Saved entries
⟨

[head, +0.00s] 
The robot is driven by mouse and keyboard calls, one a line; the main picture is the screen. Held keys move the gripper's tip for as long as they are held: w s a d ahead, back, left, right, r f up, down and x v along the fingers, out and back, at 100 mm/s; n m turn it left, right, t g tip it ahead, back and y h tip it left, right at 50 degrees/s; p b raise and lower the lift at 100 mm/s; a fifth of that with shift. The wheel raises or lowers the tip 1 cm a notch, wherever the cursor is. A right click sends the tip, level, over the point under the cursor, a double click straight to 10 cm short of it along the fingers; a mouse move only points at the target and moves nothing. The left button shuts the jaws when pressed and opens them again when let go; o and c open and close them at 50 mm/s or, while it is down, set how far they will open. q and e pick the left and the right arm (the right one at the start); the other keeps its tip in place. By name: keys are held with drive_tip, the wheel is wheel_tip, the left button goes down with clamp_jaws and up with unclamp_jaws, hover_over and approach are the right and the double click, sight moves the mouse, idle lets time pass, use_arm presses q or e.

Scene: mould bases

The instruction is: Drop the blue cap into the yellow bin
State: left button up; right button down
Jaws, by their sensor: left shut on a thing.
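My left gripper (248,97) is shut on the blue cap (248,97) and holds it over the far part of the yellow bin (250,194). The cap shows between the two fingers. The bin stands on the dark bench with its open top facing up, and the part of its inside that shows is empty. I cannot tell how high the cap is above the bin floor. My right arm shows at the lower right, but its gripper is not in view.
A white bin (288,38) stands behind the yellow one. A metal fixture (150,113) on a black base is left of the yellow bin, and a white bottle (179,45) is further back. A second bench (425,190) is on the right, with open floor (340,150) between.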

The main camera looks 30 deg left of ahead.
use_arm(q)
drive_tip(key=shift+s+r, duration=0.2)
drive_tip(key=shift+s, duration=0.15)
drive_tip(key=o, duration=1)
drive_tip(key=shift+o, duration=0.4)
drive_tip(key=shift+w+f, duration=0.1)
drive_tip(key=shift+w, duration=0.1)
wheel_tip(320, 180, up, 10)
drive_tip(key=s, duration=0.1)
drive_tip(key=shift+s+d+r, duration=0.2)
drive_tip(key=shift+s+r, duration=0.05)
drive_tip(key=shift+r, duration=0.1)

⟩
⟨

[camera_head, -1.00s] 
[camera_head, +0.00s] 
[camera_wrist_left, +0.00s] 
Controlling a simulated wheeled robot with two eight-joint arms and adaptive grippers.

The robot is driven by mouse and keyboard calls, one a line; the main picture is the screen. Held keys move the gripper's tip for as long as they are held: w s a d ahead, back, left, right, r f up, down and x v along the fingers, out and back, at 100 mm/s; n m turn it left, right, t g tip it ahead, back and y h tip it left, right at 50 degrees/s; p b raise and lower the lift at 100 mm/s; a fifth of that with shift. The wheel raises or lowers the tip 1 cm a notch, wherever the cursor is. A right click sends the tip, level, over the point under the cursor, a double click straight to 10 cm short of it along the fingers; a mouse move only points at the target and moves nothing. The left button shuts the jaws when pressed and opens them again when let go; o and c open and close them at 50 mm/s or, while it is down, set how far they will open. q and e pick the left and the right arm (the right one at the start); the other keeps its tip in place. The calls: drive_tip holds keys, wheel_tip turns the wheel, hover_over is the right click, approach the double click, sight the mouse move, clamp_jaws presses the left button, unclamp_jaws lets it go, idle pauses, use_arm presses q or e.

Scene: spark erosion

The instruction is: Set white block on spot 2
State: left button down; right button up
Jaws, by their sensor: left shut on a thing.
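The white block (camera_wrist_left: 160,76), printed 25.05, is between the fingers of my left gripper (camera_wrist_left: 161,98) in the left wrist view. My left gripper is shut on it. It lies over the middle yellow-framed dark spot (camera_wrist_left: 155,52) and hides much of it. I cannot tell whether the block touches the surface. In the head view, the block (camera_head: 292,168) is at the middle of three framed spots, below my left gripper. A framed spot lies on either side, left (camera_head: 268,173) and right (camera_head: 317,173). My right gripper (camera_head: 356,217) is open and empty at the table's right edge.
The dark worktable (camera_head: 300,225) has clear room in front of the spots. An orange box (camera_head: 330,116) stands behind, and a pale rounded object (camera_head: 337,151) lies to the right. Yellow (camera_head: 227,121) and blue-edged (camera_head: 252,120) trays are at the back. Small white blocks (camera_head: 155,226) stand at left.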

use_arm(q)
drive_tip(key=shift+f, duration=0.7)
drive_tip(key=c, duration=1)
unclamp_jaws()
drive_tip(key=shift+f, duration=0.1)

⟩

# Exercise aim
Identify the lines in the entries that hold "Scene" and return each one.

# Result of this exercise
Scene: mould bases
Scene: spark erosion

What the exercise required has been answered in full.